To my children,
Back in the day, Socrates had a daemon – a sort of guardian spirit. It didn’t keep him out of jail (actually I think it may have got him into it) but it did tell him what NOT to do. Thusly,
…a voice is present with me, a certain agency of God, somewhat divine…Now this began with me from my childhood ; a certain voice, which always, when it comes, turns me aside from that which I am about to do, but never impels me to do anything.
So a sort of compass that tells you the direction you shouldn’t go in – and nothing else. Useful, huh?
I too have a daemon. I’m pretty sure it’s not divine – it’s probably all the neglected bits of my brain putting stuff together and going ‘hey, how about this for a theory!’ – but for what it’s worth, it’s worth listening to.
It tells me when something is NOT a good idea. I always listen – and then I often ignore it, being the sort of person who does what they want anyway, so there!

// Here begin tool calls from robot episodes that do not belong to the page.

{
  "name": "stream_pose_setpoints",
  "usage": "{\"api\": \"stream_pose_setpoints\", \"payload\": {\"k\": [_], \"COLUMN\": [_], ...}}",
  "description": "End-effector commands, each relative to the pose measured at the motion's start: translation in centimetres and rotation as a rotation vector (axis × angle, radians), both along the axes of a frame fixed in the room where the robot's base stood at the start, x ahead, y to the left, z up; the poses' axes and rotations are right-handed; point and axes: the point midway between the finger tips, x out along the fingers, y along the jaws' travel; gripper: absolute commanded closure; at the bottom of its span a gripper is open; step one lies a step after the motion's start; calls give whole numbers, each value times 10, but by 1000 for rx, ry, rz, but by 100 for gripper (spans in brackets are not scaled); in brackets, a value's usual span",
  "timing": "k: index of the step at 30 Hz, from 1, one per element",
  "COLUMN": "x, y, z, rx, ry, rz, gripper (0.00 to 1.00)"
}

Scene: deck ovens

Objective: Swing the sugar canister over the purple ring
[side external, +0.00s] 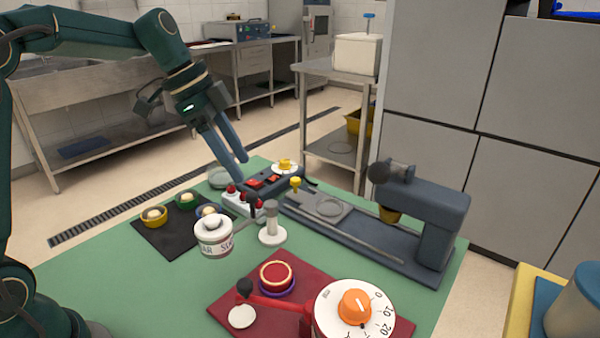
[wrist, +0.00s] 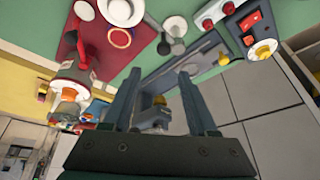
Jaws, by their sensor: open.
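The sugar canister (side external: 214,240) is white with a rounded lid and lettering, left of a pale upright post (side external: 271,222). The canister also shows at the top of the wrist view (wrist: 122,11). The purple ring (side external: 277,291) lies on a dark red mat (side external: 225,304), in front and to the right of the canister, around or under a red-rimmed cream round piece (side external: 276,274). The canister is apart from the ring. My gripper (side external: 243,167) is open and empty, in the air above and behind the post; its fingers show in the wrist view (wrist: 158,74).
A dial timer (side external: 355,308) and a red lever with a black knob (side external: 244,287) stand on the mat. A black tray (side external: 170,232) holds small coloured cups at left. A switch box (side external: 243,203) and a grey machine (side external: 425,215) stand behind and right. Green table front left is clear.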

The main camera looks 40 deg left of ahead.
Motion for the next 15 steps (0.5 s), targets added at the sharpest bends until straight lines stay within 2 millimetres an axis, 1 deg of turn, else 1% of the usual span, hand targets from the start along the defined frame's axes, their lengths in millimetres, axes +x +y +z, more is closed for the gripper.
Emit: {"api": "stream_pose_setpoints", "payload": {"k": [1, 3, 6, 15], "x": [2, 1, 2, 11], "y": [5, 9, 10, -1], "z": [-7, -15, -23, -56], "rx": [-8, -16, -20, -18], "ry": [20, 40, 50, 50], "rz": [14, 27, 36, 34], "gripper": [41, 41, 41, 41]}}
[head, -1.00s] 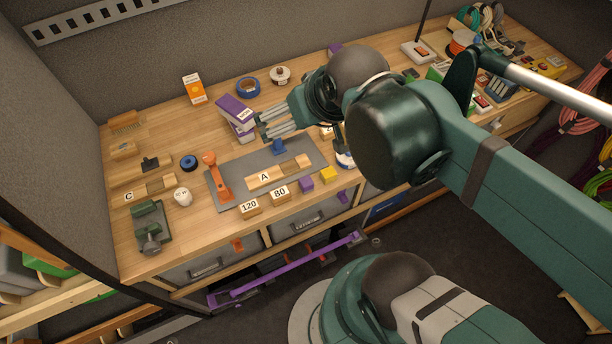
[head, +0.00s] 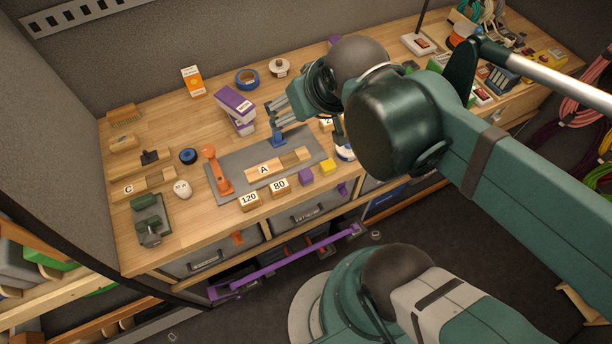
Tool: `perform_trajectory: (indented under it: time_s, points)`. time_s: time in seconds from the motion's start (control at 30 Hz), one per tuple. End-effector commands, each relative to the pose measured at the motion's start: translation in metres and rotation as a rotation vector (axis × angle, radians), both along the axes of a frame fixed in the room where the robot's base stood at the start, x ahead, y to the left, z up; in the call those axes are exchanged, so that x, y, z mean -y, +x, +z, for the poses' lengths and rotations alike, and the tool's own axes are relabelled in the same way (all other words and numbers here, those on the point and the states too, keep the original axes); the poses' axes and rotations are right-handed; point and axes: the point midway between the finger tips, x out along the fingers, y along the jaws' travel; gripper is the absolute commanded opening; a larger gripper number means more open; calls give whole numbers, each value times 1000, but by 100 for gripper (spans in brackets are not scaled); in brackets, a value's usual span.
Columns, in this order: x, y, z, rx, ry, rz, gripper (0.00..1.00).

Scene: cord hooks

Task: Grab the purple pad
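A small purple block (head: 306,176), which looks like the purple pad, lies near the front edge of the workbench. It sits between the block marked 80 (head: 279,187) and a yellow block (head: 327,166). My gripper (head: 272,112) is above the bench, behind and to the left of the purple block and clear of it. Its fingers point left, look spread apart and hold nothing that I can see. Purple-and-white boxes (head: 236,102) are stacked just left of the fingertips.
A grey mat (head: 240,170) holds an orange-handled tool (head: 216,170), a wooden block marked A (head: 264,170) and a blue object (head: 278,138). A block marked 120 (head: 249,201) is at the front edge. My arm covers the bench's middle right.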

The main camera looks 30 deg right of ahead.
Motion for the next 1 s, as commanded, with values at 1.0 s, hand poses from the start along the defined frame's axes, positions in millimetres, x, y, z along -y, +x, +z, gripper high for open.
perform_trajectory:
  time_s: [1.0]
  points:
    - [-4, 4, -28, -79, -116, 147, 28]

When this ends in disaster – as it usually does – that’s how I know it was right. It told me not to take up with Mr Cheating Bastard. Sometimes, it stops me telling certain people things I shouldn’t – and that’s an achievement, because I normally tell everybody anything. It tells me not to follow my friends over cliffs (or on motorbike rides, or to rave parties, or ‘who’s a chicken’ scenarios). Sometimes, it’s a party pooper.
Still, I have learned over this half century that if I get a ‘feeling’ something’s not right, I shouldn’t discount it. Ok, I might go ahead anyway – but I’m going to keep my eyes wide and the back door open behind me. This may not end well. When it doesn’t, I’ll be ready.
I bet you have this daemon too. In fact, I think everyone does (except real idiots – I do know a few of those. People who date serial killers and invest their life savings in pyramid schemes). So when you hear that feeble tapping inside your brain, and a small voice calling out ‘Erm…excuse me, but I just wanted to give you a heads-up…if it’s alright with you?’ – don’t shut the door in her face and pretend you’re not home. Pause for a minute and think. Is this cowardice…or is this instinct? Most of all – trust yourself.
Cowardice never killed anyone, but ignoring your instinct, well. Of course, in Socrates’ case, it was his instinct and not cowardice that got him executed – but then, his daemon wasn’t bent on self-preservation, but on doing the Right Thing. Now it’s getting far too complicated, so I will leave you with this thought. Which would you rather be, good or dead?